Rust: Packages, Modules, Crates...Oh My!

Today, I will share my take on crates, packages, and modules in Rust. I've found Rust's organization system challenging to master, but with time and practice, it's finally starting to click.

Let's get the basics under our belt!

Crates

A crate is the smallest unit of a Rust program. For instance, the Rust compiler considers this code sample a crate:

fn main() {
    println!("I am a crate.");
}

An important concept is the crate root. The crate root is where the compiler begins building a program. In the tiny example above, whatever we name the file, let's say something.rs, becomes the crate root.

There are two types of crates: binary crates and library crates.

• A binary crate is self-contained, meaning it includes an executable file with a main function and can run independently.
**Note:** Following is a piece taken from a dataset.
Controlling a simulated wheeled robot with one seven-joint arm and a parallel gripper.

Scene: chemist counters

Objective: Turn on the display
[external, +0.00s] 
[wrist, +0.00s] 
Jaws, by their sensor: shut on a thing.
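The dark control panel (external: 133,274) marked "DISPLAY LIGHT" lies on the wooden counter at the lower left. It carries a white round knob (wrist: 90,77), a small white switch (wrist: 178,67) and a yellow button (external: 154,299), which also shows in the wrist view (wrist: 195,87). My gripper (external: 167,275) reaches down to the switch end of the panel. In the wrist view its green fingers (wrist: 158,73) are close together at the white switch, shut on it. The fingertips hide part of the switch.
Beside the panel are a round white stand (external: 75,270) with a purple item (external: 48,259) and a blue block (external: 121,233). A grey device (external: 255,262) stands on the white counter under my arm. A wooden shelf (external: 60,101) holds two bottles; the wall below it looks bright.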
• A library crate, on the other hand, is a collection of functionality intended to be used by other crates. It doesn’t have a main function and can’t run on its own.

A common way to organize a Rust program is by splitting it into a binary crate and a library crate. The binary crate, often named main.rs, contains the executable file, while the library crate holds reusable functionality. The binary crate then imports types, methods, etc. from its library counterpart.

Packages

A package is a bundle of one or more crates that work together to provide functionality. Every package has a Cargo.toml file, which tells the Rust compiler how to build the included crates.
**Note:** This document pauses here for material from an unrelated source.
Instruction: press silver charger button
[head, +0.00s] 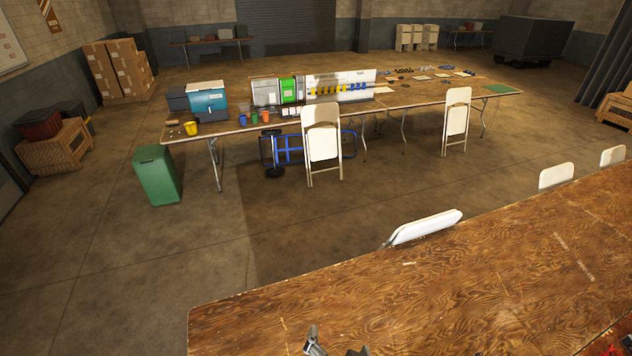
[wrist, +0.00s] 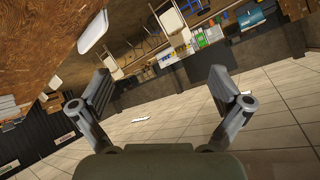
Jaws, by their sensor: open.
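My gripper (wrist: 160,88) shows in the wrist view with its two fingers spread wide and nothing between them. In the head view a small part of my arm shows at the bottom edge, over the near wooden table. A silver-grey box (head: 264,92), possibly the silver charger, stands on the far work table beside a green box (head: 288,91). A narrower grey unit (head: 300,88) stands just right of the green box. No button can be made out at this size. My gripper is far from these boxes, with floor and chairs between.
The near table (head: 400,300) is mostly bare. Folding chairs (head: 322,145) stand before the far table (head: 410,98), next to a blue hand truck (head: 290,150). A teal cooler (head: 207,103) stands at its left. A green bin (head: 157,176) is on the floor.
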• A package can contain multiple binary crates but only one library crate.
• At a minimum, a package must include at least one crate (either binary or library).

The presence of a Cargo.toml file in the root project directory defines the package. By default, Cargo assumes src/main.rs is the root of a binary crate, and src/lib.rs is the root of a library crate. The package name defaults to the name of the binary or library crate, but you can customize this in Cargo.toml. For example:

[[bin]]
name = "fun-with-nom"
path = "src/bin/httpd.rs"

[lib]
name = "fun_with_nom_lib"
path = "src/lib/lib.rs"

I’ve found it useful to organize my Rust projects with one binary crate for initialization and startup logic and a library crate for the program’s core functionality. For small projects, this structure might be overkill, but for larger codebases, such as APIs, it keeps the code modular and maintainable. Following this structure has been a lifesaver for “future me” when revisiting old projects.

Modules

Crates can be further divided into modules, which can live in a single file or across multiple files. Modules serve two main purposes:

• Organization: Grouping related code into manageable units.
• Privacy Control: Code in a module is private by default, meaning it isn’t visible outside the module unless explicitly made public.

While you can define all your modules in one file, this approach can quickly become unwieldy. Instead, it’s better to organize modules into separate files for easier navigation.

Paths

The Rust compiler uses paths to locate code. Paths are similar to file system paths on Windows, Linux, or macOS and can take two forms:

• Absolute Paths: Start from the crate root. For external crates, this begins with the crate name. For code within the current crate, it begins with the literal crate.
• Relative Paths: Start from the current module and use the keywords self, super, or an identifier in the current module. For example, super refers to the parent module.

The use Keyword

The use keyword brings a module into scope, allowing its contents to be accessed by other parts of the program. This is especially useful for avoiding repetitive path specifications.

For example:

use serde::Deserialize;

Provided we've added the serde crate (including the derive feature flag) to the dependencies section of Cargo.toml, this line will bring the Deserialize macro into scope so that we can use it with our types.

The Namespace Operator

Rust’s namespace operator, ::, is used alongside the use keyword to access items within a module.

For example:

use axum::{http::StatusCode, routing::get, response::IntoResponse};

Here, we bring the axum web application framework into scope and bring the following specific dependencies along for the ride:

• the StatusCode type from the http module
• the get method from the routing module the IntoResponse trait from the response module

If we're selecting certain things that we want to depend on, they're enclosed in {} braces.

Putting It All Together

To see these concepts in action, check out my repository Fun with Nom. It’s a project where I explored the Nom crate during a deep dive early in 2024.

Conclusion

At first, I struggled to understand how to effectively use crates, packages, and modules in Rust. But with practice, these concepts have become second nature. I hope this article helps anyone facing similar challenges.

Thanks for reading this introduction to organizing Rust programs. ! I'd love to start a discussion about your thoughts and experiences. Sound off in the comments!

References

• The Rust Programming Language: Chapter 7, Managing Growing Projects with Packages, Crates, and Modules
• The Rust Reference: Names

Comments

[Pierre Gradot]

Thanks for the explanation. I'm also getting started with Rust and organization and visibility is still not totally clear to me. There are other subtleties that you've mentioned, for instance cargo workspaces or integration tests made of several crates. I've got bitten with the former a few weeks ago, because you cannot access your library crate's private parts from integration tests (unlike unit tests, inside the library crate). I've still got some stuffs to process 😅

[Jeff Mitchell]

My pleasure! I plan on writing about workspaces in the future, as they deserve treatment all on their own.